'Dragons, phoenixes, angels, and blokes with giant propellers strapped to their backs aren’t going to be enjoying Place d’Armes from the ground.' / © iStock
Tourism officials in Luxembourg say they will allocate more resources to creating videos with stunning drone footage of Luxembourg, which they insist is vital to attracting winged tourists.
“The vast majority of tourists who come here, whether for leisure or business, are of the terrestrial variety,” says tourism and nation-branding consultant Hans Popper. “We’re talking about men, women, children, sometimes their dogs, occasionally other four-legged animals like geckos and hamsters.”
Popper says that the reason for this is because nearly all of the country’s efforts at tourism development are aimed at those who stay on the ground.
“If you look at the promotional material – and I’m talking about posters, YouTube videos, adverts in travel magazines – they all show families standing on the Corniche in Luxembourg City, a couple hiking in the Mullerthal, some kids running through the casemates.”
Popper says such material is ineffective at attracting those who mostly get around by self-propelled flying.
“Dragons, phoenixes, Seraphim and Cherubim – those are angels – blokes with rocket packs or giant propellers strapped to their backs,” Popper said. “These individuals aren’t going to be enjoying Place d’Armes from a bench.”
Gorlak Vynmor, a recently divorced dragon from central Europe, says that she would love to travel to Western Europe more now that she has free time, but she needs to know in advance what a destination has to offer.
“I don't want to waste ten or twenty hours to fly somewhere and discover that, from the air, the landscape is ugly, or that some quaint village’s roofs all look identical,” she said. “Do you know how many calories I have to consume to fly just one kilometer? A lot. I weigh six tons.”
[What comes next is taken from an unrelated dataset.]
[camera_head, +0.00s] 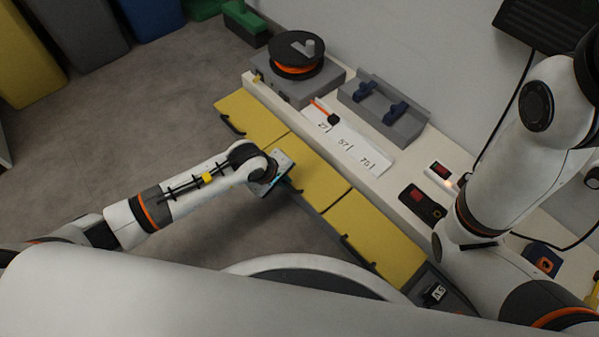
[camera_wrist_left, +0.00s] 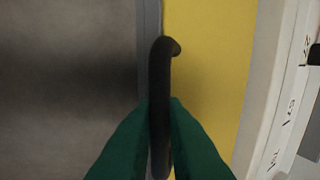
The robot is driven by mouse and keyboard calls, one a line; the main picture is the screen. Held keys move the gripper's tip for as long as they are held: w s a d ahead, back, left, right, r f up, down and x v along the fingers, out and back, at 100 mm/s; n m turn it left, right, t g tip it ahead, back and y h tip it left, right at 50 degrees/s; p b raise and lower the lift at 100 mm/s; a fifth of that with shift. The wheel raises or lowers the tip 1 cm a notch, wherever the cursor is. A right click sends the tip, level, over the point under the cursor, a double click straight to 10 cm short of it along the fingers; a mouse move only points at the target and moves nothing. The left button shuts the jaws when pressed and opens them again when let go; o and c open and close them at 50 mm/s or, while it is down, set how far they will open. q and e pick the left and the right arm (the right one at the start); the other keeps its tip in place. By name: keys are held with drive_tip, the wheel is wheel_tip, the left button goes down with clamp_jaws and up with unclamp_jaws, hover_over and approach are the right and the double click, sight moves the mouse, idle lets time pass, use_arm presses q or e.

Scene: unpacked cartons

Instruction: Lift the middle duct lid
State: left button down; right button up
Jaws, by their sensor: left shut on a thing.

“I want to know what it’s like to approach a historical city center from a height of around three hundred meters and then to gracefully swoop down and back up again,” she said. “Rivers, green pastures, castles, sure, these all might be beautiful from the ground, but I need to know what they look like from up here.”
Drone videos are the only way to help flying creatures decide which destination they would like to visit, says Popper, himself a drone operator and videographer.
“If these videos have soft focus and majestic, inspirational music, perhaps with a voice actor saying something like ‘you’ll love Luxembourg from the air,’ even better,” he added.